Pour autant, insiste la narratrice plurielle, ce sombre tableau ne coïncide pas avec la vision déshumanisée et ensauvagée véhiculée par les médias. Les solidarités, les liens sociaux, les discussions, les résistances reviennent souvent dans les propos : « Heureusement qu’il y a l’entraide mais même cela devient difficile. Quand il manque quelque chose on tape chez la voisine. On s’aide mutuellement avec un morceau de beurre, une brique de lait, un œuf ou autre chose.

L’autre fois une voisine frappe à la porte pour être dépannée, je ne sais même plus de quoi. Ce qui m’a surprise, c’est la réaction de mes gamines. Elles m’ont dit: “Maman nous aussi on est pauvres, on ne peut pas toujours aider les autres.” On continue à aider mais c’est de plus en plus difficile. Pourtant l’entraide c’est tout ce qu’il nous reste. C’est la richesse des pauvres. »

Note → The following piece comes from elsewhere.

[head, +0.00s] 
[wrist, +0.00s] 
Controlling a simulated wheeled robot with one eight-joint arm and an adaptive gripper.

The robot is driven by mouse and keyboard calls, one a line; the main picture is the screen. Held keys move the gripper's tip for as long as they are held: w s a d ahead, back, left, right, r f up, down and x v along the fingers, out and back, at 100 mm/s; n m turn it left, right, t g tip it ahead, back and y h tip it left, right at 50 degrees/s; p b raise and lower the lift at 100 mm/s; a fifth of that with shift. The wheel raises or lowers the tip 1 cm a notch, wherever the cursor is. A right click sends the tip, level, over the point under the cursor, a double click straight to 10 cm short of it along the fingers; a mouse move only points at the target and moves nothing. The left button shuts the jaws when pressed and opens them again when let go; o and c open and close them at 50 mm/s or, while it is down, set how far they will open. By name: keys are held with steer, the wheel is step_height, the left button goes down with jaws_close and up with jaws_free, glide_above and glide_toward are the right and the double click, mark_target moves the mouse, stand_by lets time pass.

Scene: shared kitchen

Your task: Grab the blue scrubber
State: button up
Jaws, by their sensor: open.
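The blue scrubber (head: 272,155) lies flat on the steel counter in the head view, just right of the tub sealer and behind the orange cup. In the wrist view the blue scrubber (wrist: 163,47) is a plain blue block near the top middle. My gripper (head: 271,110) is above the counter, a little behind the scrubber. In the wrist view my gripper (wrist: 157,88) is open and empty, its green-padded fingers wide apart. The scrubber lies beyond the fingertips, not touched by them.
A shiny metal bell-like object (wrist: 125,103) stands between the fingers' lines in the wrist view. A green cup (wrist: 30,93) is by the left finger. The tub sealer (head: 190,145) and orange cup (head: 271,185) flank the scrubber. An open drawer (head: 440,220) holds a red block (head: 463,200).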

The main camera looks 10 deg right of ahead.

Alors que tout flambait, en 2005, les mères du quartier ont organisé une manifestation spontanée devant la maison des Tilleuls. Les enfants étaient dans les rues, mais elles ne voulaient pas rester inactives. Un débat s’en est suivi. La salle était bondée. Mais les élus, malgré les invitations, ne se sont pas déplacés. « Il est erroné de dire que les classes populaires ne s’intéressent pas à la politique. Nous pensons au contraire que c’est la politique actuelle qui ne s’intéresse pas à elles », avancent-elles rejetant l’idée selon laquelle leurs quartiers seraient des déserts politiques.

Ces femmes ne mendient rien. Cela ne les empêche pas d’exiger davantage de considération de la part des personnes supposées les représenter dans l’espace démocratique. Pour que l’empowerment ne reste pas un vain mot, elles demandent que le droit de vote des étrangers aux élections locales devienne une réalité. En tant que françaises, beaucoup ne sont pas directement concernées, mais elles estiment que cette réforme est une condition indispensable pour que les quartiers populaires soient enfin entendus.